**Work to do**. All of the records below need to be copied exactly.

-- begin Data shown --

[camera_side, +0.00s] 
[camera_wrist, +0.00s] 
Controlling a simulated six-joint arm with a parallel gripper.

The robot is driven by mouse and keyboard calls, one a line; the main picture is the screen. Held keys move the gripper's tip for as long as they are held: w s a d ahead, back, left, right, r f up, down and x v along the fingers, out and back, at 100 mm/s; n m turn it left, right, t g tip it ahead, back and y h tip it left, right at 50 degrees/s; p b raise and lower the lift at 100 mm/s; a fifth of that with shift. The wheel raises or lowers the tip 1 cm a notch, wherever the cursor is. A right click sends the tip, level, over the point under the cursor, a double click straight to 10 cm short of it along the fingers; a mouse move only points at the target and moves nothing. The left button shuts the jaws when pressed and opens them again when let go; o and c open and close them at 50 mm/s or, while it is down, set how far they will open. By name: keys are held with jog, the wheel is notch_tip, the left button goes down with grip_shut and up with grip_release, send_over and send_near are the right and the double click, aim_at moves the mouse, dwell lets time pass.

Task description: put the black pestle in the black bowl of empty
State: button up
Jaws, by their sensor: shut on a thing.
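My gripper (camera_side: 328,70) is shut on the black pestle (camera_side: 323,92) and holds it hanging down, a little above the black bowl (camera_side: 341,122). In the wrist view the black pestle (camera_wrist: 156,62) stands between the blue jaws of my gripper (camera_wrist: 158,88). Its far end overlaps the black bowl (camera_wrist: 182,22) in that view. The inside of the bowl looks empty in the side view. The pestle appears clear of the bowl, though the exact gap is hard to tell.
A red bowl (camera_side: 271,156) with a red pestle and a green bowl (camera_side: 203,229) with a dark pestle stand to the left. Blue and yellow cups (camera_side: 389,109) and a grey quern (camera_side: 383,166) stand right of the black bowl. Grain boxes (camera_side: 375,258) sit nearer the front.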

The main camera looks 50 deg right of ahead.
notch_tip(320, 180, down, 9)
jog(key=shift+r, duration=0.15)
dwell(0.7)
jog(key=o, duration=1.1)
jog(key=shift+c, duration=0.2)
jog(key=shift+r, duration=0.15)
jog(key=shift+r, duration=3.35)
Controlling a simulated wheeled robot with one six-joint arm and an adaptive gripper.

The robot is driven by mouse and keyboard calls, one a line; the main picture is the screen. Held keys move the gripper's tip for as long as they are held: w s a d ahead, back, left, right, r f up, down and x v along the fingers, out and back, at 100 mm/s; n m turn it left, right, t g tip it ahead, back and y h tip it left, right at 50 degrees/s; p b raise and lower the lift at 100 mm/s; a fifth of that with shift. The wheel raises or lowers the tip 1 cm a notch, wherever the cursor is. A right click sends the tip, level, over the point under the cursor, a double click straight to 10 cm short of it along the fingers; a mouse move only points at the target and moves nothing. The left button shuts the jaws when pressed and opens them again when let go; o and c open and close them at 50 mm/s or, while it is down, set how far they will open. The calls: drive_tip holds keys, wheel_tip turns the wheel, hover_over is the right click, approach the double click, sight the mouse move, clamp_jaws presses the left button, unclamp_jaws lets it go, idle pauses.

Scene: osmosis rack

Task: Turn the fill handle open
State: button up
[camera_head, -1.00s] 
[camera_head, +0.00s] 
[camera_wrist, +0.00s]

-- end Data shown --

**Solution for this problem**.
[camera_side, +0.00s] 
[camera_wrist, +0.00s] 
Controlling a simulated six-joint arm with a parallel gripper.

The robot is driven by mouse and keyboard calls, one a line; the main picture is the screen. Held keys move the gripper's tip for as long as they are held: w s a d ahead, back, left, right, r f up, down and x v along the fingers, out and back, at 100 mm/s; n m turn it left, right, t g tip it ahead, back and y h tip it left, right at 50 degrees/s; p b raise and lower the lift at 100 mm/s; a fifth of that with shift. The wheel raises or lowers the tip 1 cm a notch, wherever the cursor is. A right click sends the tip, level, over the point under the cursor, a double click straight to 10 cm short of it along the fingers; a mouse move only points at the target and moves nothing. The left button shuts the jaws when pressed and opens them again when let go; o and c open and close them at 50 mm/s or, while it is down, set how far they will open. By name: keys are held with jog, the wheel is notch_tip, the left button goes down with grip_shut and up with grip_release, send_over and send_near are the right and the double click, aim_at moves the mouse, dwell lets time pass.

Task description: put the black pestle in the black bowl of empty
State: button up
Jaws, by their sensor: shut on a thing.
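My gripper (camera_side: 328,70) is shut on the black pestle (camera_side: 323,92) and holds it hanging down, a little above the black bowl (camera_side: 341,122). In the wrist view the black pestle (camera_wrist: 156,62) stands between the blue jaws of my gripper (camera_wrist: 158,88). Its far end overlaps the black bowl (camera_wrist: 182,22) in that view. The inside of the bowl looks empty in the side view. The pestle appears clear of the bowl, though the exact gap is hard to tell.
A red bowl (camera_side: 271,156) with a red pestle and a green bowl (camera_side: 203,229) with a dark pestle stand to the left. Blue and yellow cups (camera_side: 389,109) and a grey quern (camera_side: 383,166) stand right of the black bowl. Grain boxes (camera_side: 375,258) sit nearer the front.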

The main camera looks 50 deg right of ahead.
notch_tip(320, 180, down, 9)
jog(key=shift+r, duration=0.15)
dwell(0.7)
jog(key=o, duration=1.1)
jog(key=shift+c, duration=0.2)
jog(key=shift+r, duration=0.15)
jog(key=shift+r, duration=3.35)
Controlling a simulated wheeled robot with one six-joint arm and an adaptive gripper.

The robot is driven by mouse and keyboard calls, one a line; the main picture is the screen. Held keys move the gripper's tip for as long as they are held: w s a d ahead, back, left, right, r f up, down and x v along the fingers, out and back, at 100 mm/s; n m turn it left, right, t g tip it ahead, back and y h tip it left, right at 50 degrees/s; p b raise and lower the lift at 100 mm/s; a fifth of that with shift. The wheel raises or lowers the tip 1 cm a notch, wherever the cursor is. A right click sends the tip, level, over the point under the cursor, a double click straight to 10 cm short of it along the fingers; a mouse move only points at the target and moves nothing. The left button shuts the jaws when pressed and opens them again when let go; o and c open and close them at 50 mm/s or, while it is down, set how far they will open. The calls: drive_tip holds keys, wheel_tip turns the wheel, hover_over is the right click, approach the double click, sight the mouse move, clamp_jaws presses the left button, unclamp_jaws lets it go, idle pauses.

Scene: osmosis rack

Task: Turn the fill handle open
State: button up
[camera_head, -1.00s] 
[camera_head, +0.00s] 
[camera_wrist, +0.00s]

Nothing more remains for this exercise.